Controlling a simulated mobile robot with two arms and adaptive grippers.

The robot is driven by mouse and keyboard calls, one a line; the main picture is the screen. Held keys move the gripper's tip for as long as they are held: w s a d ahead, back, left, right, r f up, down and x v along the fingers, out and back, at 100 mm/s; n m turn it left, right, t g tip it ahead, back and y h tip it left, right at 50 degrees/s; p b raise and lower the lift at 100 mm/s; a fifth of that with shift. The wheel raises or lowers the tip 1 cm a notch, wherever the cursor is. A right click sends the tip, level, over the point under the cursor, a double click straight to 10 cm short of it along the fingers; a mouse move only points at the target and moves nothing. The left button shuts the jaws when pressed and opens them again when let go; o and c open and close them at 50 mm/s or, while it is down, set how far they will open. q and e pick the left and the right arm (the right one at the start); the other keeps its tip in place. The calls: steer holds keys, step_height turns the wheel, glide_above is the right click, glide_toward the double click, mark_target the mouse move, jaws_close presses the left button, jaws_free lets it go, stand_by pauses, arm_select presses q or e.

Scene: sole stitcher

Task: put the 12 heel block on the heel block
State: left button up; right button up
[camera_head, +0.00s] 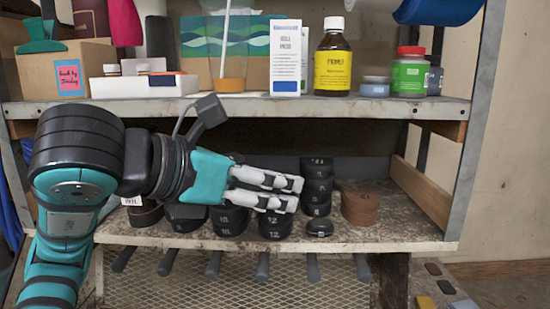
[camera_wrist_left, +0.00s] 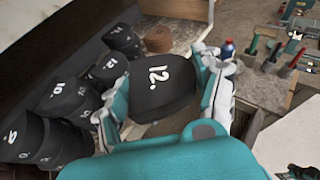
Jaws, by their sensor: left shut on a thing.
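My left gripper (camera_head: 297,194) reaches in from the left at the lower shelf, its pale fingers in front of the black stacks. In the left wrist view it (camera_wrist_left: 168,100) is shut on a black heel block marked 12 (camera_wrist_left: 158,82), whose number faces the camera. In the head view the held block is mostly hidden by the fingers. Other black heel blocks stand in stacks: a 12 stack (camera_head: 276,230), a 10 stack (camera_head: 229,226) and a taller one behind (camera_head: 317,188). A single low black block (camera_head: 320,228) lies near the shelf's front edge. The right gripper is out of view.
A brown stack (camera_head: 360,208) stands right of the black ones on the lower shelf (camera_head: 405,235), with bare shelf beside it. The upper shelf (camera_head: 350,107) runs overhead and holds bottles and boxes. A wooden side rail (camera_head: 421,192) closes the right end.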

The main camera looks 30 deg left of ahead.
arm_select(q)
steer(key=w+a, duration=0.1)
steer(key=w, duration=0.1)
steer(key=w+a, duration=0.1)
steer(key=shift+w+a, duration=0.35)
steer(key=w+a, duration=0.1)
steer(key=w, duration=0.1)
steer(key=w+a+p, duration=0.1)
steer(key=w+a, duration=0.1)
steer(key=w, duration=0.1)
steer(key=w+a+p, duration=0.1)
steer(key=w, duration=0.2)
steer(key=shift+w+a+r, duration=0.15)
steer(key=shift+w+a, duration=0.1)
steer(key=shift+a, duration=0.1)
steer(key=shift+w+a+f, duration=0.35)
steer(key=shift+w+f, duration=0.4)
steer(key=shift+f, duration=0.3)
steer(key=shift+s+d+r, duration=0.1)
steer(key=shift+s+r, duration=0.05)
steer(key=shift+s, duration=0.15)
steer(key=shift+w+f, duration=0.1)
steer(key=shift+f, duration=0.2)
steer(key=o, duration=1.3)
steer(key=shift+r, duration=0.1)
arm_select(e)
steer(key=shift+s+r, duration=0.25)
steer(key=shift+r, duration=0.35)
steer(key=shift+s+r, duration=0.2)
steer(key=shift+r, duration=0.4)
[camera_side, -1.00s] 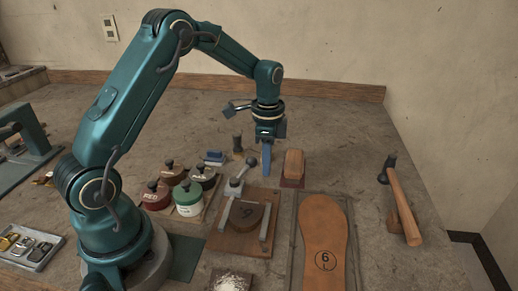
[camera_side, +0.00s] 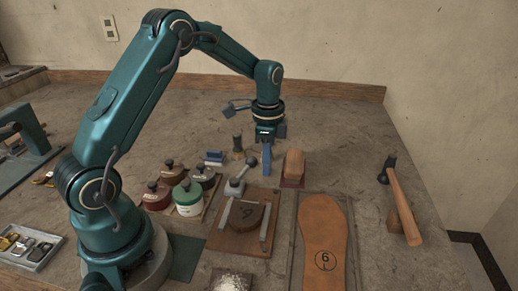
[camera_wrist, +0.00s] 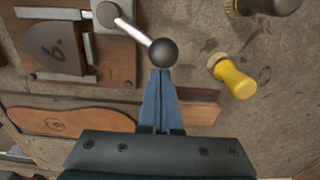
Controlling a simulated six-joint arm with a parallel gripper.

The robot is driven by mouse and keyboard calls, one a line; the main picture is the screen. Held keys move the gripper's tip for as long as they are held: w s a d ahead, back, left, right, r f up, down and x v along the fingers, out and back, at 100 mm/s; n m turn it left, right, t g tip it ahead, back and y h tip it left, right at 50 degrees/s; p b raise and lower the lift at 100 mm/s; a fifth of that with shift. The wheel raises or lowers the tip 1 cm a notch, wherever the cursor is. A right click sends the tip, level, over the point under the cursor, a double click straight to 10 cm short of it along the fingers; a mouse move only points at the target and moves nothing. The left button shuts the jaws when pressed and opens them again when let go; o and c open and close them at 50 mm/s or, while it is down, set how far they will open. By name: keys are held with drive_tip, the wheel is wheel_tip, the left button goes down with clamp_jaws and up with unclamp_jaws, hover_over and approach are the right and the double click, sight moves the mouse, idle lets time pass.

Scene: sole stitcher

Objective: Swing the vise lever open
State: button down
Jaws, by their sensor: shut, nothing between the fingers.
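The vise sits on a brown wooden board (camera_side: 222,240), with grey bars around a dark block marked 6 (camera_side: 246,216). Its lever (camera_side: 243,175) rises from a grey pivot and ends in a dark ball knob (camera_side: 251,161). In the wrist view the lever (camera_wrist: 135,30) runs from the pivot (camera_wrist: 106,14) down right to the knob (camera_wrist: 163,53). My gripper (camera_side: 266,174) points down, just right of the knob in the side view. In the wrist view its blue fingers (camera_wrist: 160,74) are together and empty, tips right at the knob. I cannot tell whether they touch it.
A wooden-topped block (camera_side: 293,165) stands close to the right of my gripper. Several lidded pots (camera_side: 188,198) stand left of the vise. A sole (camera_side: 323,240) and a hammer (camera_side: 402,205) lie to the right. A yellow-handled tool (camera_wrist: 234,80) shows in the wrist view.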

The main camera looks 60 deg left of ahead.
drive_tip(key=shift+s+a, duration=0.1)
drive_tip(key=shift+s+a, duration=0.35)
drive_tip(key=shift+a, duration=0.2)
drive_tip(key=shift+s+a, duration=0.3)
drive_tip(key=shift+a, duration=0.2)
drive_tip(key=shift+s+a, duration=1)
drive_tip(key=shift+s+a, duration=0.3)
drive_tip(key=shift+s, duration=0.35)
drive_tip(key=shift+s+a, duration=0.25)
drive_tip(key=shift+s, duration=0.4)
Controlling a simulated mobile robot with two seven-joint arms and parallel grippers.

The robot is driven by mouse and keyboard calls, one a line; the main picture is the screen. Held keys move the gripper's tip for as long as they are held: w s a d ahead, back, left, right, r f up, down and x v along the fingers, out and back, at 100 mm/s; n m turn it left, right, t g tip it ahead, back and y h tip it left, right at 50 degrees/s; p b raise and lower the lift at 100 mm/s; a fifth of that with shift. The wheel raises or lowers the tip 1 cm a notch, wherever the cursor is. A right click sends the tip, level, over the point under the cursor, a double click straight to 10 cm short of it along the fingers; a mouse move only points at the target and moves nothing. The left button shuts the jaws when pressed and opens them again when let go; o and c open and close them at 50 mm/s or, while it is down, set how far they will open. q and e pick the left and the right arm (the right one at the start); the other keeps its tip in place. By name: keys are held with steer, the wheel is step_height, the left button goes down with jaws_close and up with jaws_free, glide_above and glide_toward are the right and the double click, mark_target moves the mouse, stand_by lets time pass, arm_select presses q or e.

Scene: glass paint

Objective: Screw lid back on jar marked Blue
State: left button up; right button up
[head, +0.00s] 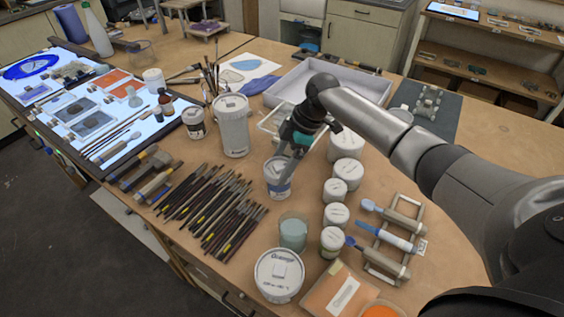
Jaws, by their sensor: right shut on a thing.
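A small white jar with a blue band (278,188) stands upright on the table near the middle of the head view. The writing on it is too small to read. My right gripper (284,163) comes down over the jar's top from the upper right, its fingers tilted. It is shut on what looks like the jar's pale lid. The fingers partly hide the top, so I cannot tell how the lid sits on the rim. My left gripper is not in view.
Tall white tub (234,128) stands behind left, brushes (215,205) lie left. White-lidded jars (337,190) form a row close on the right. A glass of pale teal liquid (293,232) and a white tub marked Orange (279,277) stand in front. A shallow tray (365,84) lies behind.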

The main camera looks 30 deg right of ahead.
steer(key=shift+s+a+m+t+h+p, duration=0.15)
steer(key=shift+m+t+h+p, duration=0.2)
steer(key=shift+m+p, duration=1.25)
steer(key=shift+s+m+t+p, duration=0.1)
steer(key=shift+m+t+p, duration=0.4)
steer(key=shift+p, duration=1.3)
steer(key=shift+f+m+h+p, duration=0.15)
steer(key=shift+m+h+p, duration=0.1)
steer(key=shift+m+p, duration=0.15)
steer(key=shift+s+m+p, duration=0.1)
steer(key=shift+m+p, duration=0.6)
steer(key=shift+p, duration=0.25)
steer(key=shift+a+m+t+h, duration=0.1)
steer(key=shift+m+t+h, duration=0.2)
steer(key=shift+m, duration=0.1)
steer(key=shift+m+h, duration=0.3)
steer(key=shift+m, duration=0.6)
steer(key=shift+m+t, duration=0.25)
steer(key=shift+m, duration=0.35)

==

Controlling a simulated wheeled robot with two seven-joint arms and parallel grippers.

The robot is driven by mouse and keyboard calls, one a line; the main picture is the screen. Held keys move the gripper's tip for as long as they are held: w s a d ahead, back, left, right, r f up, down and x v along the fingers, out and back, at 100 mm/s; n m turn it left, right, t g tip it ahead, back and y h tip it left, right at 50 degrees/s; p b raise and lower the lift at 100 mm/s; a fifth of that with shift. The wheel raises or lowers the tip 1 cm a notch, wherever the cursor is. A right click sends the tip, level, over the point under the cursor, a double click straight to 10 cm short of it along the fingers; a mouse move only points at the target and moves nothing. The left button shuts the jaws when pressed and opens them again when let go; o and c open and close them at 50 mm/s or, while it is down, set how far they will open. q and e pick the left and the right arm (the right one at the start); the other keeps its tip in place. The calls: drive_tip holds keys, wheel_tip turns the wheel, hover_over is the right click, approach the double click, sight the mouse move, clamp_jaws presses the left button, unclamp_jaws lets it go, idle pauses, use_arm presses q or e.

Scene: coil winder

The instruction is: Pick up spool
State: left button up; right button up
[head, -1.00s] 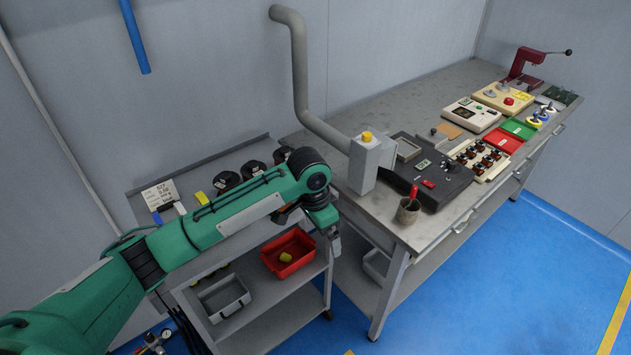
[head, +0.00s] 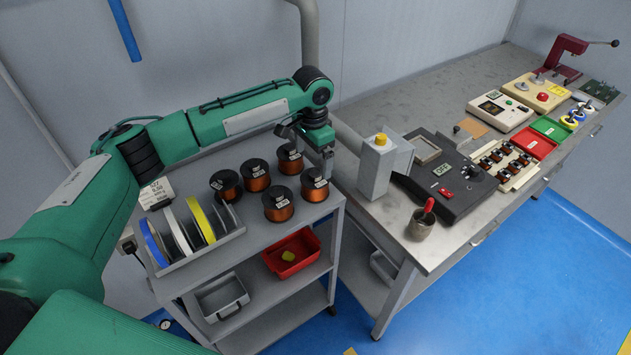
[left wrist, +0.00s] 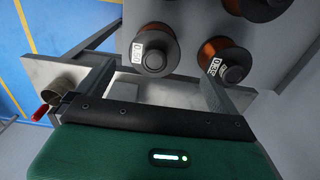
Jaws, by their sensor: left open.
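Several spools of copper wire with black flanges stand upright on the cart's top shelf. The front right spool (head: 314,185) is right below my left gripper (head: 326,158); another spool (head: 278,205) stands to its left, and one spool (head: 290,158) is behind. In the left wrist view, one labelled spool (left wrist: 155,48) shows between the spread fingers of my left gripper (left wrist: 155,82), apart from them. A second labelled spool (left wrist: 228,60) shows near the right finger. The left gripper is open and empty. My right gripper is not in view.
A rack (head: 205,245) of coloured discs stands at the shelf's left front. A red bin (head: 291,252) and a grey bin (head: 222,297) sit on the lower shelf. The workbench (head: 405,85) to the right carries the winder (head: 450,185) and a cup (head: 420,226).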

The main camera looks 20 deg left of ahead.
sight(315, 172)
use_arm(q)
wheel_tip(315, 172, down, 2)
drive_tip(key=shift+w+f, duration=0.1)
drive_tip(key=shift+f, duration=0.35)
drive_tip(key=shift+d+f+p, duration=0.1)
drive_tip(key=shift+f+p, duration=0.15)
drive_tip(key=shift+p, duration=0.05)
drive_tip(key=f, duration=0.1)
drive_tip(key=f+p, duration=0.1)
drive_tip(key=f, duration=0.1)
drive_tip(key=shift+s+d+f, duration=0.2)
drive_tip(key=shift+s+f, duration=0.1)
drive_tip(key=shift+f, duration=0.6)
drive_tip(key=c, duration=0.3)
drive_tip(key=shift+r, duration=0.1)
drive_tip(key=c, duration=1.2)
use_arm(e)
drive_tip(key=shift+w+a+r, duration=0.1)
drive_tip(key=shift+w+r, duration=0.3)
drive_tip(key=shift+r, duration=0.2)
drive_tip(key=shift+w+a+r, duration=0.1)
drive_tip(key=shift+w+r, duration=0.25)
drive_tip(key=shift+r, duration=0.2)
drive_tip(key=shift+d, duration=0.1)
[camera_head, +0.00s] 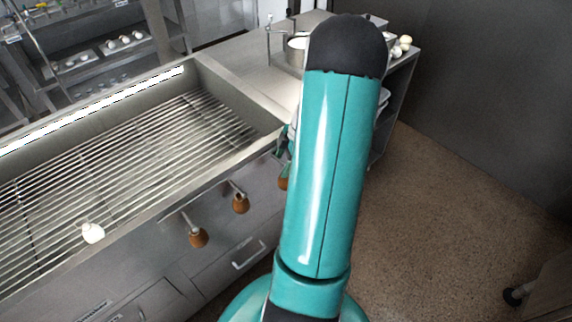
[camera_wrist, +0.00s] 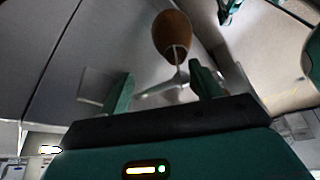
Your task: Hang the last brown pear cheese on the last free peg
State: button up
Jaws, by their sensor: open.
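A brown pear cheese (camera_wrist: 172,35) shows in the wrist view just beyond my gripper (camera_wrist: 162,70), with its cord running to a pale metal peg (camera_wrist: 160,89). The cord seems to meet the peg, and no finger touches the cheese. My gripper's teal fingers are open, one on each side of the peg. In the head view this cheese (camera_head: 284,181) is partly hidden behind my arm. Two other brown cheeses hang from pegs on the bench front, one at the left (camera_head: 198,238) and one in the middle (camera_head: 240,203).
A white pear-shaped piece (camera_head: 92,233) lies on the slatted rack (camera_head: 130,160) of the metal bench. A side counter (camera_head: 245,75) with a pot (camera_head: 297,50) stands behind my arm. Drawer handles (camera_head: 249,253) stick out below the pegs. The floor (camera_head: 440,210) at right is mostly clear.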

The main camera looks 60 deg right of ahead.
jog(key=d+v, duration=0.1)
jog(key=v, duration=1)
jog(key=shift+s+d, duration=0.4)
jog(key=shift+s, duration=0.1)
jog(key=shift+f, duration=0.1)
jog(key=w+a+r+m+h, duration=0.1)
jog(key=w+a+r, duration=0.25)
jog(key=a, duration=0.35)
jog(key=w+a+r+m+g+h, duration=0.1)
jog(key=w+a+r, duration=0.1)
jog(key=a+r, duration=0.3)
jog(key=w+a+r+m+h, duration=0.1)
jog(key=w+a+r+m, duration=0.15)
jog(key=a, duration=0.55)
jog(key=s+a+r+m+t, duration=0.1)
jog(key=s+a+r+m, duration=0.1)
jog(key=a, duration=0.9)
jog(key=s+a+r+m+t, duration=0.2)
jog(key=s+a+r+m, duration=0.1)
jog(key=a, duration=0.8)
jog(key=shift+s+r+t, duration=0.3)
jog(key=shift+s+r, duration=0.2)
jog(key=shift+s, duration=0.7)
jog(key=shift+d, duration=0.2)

--

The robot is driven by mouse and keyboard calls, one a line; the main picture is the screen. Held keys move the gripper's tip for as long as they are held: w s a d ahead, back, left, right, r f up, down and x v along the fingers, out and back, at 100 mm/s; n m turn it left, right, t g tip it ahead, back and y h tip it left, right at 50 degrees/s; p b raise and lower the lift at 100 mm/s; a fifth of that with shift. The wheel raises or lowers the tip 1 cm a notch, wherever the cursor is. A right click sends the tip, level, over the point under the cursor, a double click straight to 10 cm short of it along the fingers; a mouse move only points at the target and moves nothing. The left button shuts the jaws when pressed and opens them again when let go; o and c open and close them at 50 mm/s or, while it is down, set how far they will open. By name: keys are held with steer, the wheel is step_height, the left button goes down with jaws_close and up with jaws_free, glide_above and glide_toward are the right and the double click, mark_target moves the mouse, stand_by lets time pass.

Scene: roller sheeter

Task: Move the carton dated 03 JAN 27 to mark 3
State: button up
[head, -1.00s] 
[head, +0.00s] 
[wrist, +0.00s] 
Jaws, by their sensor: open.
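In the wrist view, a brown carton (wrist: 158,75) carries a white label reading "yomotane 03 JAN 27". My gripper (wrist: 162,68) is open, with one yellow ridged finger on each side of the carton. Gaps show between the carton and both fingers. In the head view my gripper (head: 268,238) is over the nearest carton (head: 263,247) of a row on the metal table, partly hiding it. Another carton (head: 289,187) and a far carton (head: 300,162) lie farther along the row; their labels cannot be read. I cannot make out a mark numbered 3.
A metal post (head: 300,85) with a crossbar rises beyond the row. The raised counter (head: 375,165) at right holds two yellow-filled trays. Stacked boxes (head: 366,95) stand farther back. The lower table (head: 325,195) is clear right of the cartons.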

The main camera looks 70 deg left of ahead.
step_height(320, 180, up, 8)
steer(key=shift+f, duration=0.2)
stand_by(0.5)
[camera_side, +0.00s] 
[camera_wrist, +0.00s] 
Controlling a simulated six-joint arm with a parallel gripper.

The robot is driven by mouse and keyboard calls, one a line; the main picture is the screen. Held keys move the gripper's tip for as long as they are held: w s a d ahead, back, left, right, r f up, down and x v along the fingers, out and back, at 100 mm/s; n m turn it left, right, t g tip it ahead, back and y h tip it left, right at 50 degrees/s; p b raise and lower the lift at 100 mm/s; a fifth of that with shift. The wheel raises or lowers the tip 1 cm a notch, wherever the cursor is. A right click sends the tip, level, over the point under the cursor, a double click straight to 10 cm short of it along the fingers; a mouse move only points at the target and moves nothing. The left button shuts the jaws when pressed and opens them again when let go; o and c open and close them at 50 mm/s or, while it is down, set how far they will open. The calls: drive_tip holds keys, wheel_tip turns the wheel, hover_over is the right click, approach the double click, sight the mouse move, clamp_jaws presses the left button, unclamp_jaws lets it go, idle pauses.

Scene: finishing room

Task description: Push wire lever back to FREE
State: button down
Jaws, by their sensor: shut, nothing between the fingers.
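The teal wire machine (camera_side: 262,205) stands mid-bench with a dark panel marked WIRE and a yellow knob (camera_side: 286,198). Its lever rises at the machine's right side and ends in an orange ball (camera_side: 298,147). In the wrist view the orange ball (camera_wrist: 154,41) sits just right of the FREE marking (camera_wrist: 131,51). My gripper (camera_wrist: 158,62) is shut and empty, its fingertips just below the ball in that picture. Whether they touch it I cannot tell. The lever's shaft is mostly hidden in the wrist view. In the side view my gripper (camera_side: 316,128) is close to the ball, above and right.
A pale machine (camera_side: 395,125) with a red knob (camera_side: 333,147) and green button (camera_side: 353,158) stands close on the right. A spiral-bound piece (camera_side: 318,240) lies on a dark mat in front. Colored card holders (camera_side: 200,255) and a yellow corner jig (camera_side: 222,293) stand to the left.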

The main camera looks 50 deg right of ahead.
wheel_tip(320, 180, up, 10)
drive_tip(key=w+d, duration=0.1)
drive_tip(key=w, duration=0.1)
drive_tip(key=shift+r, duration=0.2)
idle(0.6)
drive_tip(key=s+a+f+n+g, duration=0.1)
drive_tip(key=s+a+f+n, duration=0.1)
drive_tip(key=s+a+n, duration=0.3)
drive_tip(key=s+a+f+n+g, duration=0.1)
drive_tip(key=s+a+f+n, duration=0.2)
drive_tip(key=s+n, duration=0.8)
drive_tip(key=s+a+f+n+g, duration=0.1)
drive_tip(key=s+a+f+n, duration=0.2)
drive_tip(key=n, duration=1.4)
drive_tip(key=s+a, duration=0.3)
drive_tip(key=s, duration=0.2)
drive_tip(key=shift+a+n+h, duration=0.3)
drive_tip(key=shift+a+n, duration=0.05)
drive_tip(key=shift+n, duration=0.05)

#### To do:
Search the records above for "mobile". Copy each line where it is found.

#### Output of the task:
Controlling a simulated mobile robot with two arms and adaptive grippers.
Controlling a simulated mobile robot with two seven-joint arms and parallel grippers.

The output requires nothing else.